I'd imagine that most of the aros caught in South America are sold at the local fish markets or taken home for dinner, not sold to the pet industry.

I'f you've ever been down there, you'd know that most of the people living along rivers are really poor and could care less about pet fish...having food at the table is probably a little more important.
 
exoticfishguy;2806998; said:
Yuck, catfish tastes like dirt usually and I can only eat them fried.
Not the catfish I get from the supermarket,most tastiest fish I ever had,fried or broiled.I was prepared to be turned off by the pictures when I opened this thread but then I remembered that down in jungles where these fish originate from they are eaten by the natives along with pirahnas arapaimas and other fish we like to keep as pets.
 
ctoychik;2805863; said:
I am not aware of any farm in Asia that grow aros for food. There are Asian Aro farms - but these are not for food. There are farms for silver aros (i believe), but not for food either - wayyyyy more valueable as a pet than food

PS: i believe the aros have a lot of bones so not that good to eat - now bara is something else :D

My old man has a childhood school mate who owns a asian arowana farm in my home town that breeds silvers for the local market and the owner has been experimenting with making salted dried fish out of these silvers. I have seen it in a few of the local shops.. its just the body only so to the unsuspected customer it looks like a locally dried catfish of a similar tail shape.
 
TSN and RTC are both food fish down there.

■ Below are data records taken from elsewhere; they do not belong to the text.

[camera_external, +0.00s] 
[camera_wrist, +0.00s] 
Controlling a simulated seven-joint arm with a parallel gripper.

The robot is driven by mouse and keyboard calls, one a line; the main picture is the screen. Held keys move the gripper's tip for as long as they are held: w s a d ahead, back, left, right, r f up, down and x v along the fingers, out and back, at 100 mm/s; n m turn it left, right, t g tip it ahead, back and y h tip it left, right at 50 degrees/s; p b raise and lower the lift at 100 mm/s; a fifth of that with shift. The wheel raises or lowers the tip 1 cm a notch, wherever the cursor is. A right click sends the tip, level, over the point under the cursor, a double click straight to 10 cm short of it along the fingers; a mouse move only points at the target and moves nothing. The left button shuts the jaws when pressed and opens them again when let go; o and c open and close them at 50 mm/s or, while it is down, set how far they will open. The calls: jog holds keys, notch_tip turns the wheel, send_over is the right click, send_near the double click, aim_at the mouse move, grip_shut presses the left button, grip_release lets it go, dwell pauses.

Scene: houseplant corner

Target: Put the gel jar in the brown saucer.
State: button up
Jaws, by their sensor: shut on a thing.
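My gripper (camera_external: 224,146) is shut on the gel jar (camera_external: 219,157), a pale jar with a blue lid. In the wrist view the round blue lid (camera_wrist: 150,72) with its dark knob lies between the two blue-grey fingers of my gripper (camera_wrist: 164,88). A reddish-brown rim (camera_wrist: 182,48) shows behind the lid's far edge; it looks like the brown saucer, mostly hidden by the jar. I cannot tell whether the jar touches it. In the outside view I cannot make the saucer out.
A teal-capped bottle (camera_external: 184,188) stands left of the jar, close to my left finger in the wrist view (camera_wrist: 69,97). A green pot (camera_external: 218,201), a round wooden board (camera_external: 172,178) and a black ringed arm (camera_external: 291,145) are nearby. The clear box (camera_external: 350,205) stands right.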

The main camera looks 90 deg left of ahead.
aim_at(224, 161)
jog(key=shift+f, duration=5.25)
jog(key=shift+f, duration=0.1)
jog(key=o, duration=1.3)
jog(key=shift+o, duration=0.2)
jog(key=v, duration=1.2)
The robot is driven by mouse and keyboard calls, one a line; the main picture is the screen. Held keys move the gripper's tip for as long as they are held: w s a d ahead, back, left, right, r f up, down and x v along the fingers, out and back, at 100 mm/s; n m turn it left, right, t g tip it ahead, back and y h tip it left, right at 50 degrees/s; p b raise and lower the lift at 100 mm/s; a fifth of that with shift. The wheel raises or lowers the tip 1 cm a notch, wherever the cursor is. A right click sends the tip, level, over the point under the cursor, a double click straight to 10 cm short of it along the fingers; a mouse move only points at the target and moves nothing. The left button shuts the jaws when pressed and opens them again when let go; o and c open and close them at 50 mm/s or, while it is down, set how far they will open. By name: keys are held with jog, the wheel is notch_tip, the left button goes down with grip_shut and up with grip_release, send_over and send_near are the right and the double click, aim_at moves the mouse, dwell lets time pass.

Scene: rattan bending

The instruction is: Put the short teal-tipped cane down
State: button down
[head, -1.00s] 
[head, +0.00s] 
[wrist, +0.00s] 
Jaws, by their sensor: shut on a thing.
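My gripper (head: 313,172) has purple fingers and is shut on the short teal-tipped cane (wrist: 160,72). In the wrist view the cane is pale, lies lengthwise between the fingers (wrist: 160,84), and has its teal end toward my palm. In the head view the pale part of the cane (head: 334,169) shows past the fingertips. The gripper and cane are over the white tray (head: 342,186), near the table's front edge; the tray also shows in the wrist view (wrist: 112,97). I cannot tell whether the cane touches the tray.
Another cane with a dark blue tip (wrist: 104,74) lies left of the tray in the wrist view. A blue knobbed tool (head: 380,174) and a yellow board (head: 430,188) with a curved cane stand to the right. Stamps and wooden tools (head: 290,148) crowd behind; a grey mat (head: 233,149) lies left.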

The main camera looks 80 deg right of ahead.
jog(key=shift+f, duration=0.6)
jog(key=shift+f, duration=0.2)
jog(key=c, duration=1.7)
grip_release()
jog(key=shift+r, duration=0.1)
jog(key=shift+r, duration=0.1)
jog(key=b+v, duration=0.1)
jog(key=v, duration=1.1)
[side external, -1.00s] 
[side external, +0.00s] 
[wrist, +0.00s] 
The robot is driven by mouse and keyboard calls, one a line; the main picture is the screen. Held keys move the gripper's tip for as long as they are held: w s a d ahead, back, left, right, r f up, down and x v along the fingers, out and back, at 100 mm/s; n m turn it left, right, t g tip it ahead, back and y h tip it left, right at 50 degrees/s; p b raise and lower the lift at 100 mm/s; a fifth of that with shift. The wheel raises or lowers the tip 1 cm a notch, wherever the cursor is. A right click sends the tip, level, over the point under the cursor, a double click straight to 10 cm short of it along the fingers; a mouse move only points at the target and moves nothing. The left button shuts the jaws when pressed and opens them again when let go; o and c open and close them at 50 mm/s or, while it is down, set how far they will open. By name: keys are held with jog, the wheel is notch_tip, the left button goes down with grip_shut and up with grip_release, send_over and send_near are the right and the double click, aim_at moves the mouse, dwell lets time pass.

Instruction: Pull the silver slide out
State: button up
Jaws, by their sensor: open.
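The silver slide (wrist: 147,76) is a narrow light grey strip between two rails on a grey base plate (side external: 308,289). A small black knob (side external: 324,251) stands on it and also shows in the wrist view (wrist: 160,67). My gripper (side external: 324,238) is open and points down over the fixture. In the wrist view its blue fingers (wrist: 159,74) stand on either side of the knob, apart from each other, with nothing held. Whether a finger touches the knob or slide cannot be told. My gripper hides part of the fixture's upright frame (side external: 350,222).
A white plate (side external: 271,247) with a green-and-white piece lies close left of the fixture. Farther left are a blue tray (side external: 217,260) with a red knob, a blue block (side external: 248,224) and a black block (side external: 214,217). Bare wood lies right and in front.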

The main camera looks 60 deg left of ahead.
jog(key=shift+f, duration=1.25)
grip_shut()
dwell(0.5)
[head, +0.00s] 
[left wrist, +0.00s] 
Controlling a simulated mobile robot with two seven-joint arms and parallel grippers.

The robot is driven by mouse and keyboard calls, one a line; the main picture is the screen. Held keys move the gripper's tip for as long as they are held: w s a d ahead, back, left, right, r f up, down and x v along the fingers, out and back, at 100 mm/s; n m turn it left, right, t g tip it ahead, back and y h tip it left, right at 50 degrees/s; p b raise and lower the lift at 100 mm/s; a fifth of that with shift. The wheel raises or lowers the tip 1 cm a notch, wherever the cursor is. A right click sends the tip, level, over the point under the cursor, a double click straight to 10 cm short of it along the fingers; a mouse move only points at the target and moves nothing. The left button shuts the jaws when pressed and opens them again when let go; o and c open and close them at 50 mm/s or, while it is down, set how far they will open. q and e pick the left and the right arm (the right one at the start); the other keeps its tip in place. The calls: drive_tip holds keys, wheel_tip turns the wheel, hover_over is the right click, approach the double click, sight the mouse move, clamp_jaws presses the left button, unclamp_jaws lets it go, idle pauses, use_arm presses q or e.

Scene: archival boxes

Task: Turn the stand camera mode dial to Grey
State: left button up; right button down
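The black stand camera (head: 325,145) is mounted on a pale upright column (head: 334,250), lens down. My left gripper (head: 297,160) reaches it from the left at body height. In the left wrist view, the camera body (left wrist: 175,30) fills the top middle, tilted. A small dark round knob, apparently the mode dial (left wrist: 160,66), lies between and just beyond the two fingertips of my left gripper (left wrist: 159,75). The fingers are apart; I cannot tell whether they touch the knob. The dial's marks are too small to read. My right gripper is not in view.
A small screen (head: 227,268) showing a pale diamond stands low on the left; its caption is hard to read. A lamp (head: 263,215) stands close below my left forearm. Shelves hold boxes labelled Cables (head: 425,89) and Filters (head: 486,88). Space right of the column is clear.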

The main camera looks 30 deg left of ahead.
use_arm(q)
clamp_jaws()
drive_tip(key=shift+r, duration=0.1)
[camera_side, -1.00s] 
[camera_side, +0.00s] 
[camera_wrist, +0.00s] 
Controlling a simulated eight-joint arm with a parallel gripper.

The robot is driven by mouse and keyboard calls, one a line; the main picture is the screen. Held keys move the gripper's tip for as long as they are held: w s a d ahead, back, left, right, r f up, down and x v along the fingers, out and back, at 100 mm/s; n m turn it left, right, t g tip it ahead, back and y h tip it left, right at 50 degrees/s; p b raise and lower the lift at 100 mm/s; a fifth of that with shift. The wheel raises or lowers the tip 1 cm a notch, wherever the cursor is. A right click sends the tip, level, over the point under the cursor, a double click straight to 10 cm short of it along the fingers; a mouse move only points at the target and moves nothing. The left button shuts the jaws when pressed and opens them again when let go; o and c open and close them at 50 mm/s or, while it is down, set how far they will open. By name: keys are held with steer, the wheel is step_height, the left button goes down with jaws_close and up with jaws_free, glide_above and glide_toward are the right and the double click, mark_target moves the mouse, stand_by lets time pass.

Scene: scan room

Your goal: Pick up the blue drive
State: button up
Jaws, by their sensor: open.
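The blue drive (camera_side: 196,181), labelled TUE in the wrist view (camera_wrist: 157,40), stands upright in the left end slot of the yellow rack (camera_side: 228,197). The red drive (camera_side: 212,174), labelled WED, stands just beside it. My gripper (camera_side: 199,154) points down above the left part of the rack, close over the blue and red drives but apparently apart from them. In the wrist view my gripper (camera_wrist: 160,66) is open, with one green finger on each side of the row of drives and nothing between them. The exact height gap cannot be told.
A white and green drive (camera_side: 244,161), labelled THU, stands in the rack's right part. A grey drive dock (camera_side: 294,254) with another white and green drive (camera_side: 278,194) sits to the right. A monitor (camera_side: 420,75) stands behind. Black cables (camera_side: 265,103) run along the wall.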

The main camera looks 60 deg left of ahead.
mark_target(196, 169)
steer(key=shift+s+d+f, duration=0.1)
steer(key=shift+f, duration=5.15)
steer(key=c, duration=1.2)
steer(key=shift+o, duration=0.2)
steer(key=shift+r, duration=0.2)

Clown Knifefish are eaten as fish balls. Polys are thought as delicacies. Giant gourmis are fried up and eaten in thailand. Almost all pet fish we keep are food somewhere else.
 
Those are just tiddlers, I can imagine a 3'+ one would be better eating. They are caught for food by the native Indians in South America after all. I could never eat one I'd raised as a pet, but if it was just a random fish caught out of a pond or river I can't see any difference to eating nay other fish.

Lupin;2805861; said:
despite me being an Asian.:yuck:

You're Asian?! I always thought you were a pom... :ROFL:
 
=( thats cruel :cry:
 
I would try it. We(americans) eat fish that we also keep as pets in tanks. Don't see a difference here at all.

Now the last pic looks nasty, is that it's eye.